What Is Investment Criteria?
Investment criteria = your deal filters. Min 6% cash-on-cash-return. Max $400,000 purchase. 2–4 units. Memphis, Indianapolis, Columbus. No condos. Write them down. When a deal hits your inbox, run it against the criteria. Pass = full deal-analysis. Fail = quick no. In Phoenix, an investor had 8 criteria. A deal met 6. He passed—saved 4 hours of analysis. Another met all 8. He ran the numbers, made an offer.

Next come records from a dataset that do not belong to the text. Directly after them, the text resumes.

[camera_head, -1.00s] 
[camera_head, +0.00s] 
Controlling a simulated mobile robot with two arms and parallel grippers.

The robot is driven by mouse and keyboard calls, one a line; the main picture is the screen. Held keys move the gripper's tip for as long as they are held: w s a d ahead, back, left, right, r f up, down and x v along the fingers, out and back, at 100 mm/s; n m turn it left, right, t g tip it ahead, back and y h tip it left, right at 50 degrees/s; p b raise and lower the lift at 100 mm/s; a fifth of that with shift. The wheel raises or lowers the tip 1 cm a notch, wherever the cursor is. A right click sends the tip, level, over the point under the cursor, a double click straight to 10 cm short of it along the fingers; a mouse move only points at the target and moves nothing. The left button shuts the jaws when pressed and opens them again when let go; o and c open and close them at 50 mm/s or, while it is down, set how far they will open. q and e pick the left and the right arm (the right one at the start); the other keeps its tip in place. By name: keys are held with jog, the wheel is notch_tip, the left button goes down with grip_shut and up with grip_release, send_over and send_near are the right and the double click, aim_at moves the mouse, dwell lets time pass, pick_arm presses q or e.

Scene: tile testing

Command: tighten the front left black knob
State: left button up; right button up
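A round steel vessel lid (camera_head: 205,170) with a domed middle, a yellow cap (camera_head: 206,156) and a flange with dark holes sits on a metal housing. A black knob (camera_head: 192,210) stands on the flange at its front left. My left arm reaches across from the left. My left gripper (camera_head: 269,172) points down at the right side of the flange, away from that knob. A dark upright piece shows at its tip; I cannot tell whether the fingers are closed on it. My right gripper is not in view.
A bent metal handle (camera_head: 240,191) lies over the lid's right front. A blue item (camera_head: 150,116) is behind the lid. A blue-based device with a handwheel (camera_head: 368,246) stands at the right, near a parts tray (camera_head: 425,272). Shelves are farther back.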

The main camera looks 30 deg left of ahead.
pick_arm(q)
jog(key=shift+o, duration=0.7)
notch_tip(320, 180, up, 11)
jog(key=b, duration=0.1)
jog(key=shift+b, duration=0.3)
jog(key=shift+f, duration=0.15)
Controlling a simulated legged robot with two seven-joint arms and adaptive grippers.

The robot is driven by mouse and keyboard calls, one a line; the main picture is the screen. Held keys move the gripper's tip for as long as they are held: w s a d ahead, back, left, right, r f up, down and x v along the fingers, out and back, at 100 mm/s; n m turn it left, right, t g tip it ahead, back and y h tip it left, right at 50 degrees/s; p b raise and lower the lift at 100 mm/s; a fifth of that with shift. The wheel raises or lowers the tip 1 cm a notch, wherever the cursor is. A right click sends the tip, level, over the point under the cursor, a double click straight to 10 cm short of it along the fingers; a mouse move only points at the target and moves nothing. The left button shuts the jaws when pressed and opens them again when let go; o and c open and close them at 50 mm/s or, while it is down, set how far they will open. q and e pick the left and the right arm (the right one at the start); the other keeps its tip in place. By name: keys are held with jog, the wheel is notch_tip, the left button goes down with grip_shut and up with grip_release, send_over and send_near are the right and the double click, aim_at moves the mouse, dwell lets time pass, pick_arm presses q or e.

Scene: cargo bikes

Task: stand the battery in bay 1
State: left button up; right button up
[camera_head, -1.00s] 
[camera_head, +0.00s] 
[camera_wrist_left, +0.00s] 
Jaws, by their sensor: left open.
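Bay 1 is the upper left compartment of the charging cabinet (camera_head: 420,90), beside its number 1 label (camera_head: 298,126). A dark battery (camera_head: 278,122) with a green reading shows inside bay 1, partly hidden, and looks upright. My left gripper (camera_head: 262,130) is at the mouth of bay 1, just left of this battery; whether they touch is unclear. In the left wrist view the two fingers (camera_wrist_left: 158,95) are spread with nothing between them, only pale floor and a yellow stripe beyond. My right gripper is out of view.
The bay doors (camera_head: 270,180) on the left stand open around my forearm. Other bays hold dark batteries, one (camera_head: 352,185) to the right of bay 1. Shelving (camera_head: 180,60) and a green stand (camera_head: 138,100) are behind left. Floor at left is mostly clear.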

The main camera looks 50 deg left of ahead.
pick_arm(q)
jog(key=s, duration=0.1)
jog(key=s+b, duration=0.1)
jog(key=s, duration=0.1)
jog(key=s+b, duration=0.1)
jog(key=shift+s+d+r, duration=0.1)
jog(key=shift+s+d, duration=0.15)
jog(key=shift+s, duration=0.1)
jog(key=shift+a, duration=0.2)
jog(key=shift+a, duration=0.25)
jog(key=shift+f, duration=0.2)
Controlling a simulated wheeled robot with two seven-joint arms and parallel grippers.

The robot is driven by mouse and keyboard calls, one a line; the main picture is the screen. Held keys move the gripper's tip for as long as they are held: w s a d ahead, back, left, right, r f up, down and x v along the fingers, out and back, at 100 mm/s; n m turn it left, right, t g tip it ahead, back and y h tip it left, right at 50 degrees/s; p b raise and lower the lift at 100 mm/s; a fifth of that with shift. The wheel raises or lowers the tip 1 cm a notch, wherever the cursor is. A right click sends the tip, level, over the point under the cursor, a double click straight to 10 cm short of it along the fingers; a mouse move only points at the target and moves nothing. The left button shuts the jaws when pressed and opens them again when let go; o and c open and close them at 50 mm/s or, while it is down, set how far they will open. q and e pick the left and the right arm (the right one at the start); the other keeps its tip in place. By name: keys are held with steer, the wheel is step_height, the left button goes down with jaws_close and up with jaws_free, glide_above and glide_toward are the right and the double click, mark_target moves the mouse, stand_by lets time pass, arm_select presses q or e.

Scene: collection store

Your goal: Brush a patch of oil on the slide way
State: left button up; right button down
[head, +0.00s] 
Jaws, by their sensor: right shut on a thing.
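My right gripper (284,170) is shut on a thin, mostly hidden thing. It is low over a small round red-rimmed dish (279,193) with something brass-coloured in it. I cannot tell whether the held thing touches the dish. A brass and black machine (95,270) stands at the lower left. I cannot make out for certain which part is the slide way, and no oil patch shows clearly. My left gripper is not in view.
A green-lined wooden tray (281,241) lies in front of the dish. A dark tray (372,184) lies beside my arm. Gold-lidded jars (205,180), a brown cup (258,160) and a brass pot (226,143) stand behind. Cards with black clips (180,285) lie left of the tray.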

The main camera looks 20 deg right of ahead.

Investment criteria are the rules and thresholds you use to filter and evaluate deals—minimum cash-on-cash-return, maximum price, target markets, property types. They keep you focused and prevent analysis-paralysis.
At a Glance
- What it is: Your deal filters and thresholds
- Why it matters: Focus; faster go-no-go-decision
- Examples: Min CoC, max price, markets, unit count
- Use it for: Screening; deal-flow management
- Caveat: Revisit as you learn—criteria evolve
How It Works
Financial criteria. Minimum cash-on-cash-return—e.g., 6%. Minimum cap-rate—e.g., 5.5%. Maximum dscr for leverage—e.g., 1.25. These are your return and risk floors.
Market criteria. Target cities or zip codes. Primary-market vs. secondary-market. Landlord-friendly-state preference. Proximity to your home base.
Property criteria. Unit count—2–4, or 5+. Property type—single-family, duplex, small multifamily. No condos (HOA risk). No fixer-uppers beyond light rehab. Condition: rent-ready or move-in-ready.
Deal structure. All-cash vs. financed. Owner-occupied-financing for house-hacking. Max leverage—e.g., 75% LTV.
How to use them. First pass: does the deal meet your criteria? No = quick pass. Yes = run full deal-analysis and sensitivity-analysis. Criteria aren't rigid—you can make exceptions. But document why.
Real-World Example
Ava in Memphis. Her criteria: min 6% cash-on-cash-return, max $450,000, 2–4 units, Memphis or suburbs, no condos, rent-ready or light rehab only. A 6-plex in Nashville came in. Wrong city—pass. A duplex in Memphis at $380,000, 4.2% CoC—below min. Pass. A 4-plex in Memphis at $385,000, 5.9% CoC—close. She ran full analysis. At market-rent and 8% vacancy, CoC was 6.1%. She made an offer. Criteria filtered the noise; analysis closed the deal.
Pros & Cons
- Focuses deal-flow
- Faster decisions
- Reduces analysis-paralysis
- Can miss outliers
- Criteria need periodic review
- Too rigid = missed opportunities
Watch Out
- Over-filtering: If nothing passes, your criteria may be too tight. Loosen or expand markets.
- Under-filtering: If everything passes, you're not selective enough. Tighten.
- Evolution: As you learn, adjust. First deal criteria ≠ tenth deal criteria.
Ask an Investor
The Takeaway
Define your investment-criteria. Use them to screen. Pass = full analysis. Fail = quick no. Revisit as you learn. They're a tool, not a straitjacket.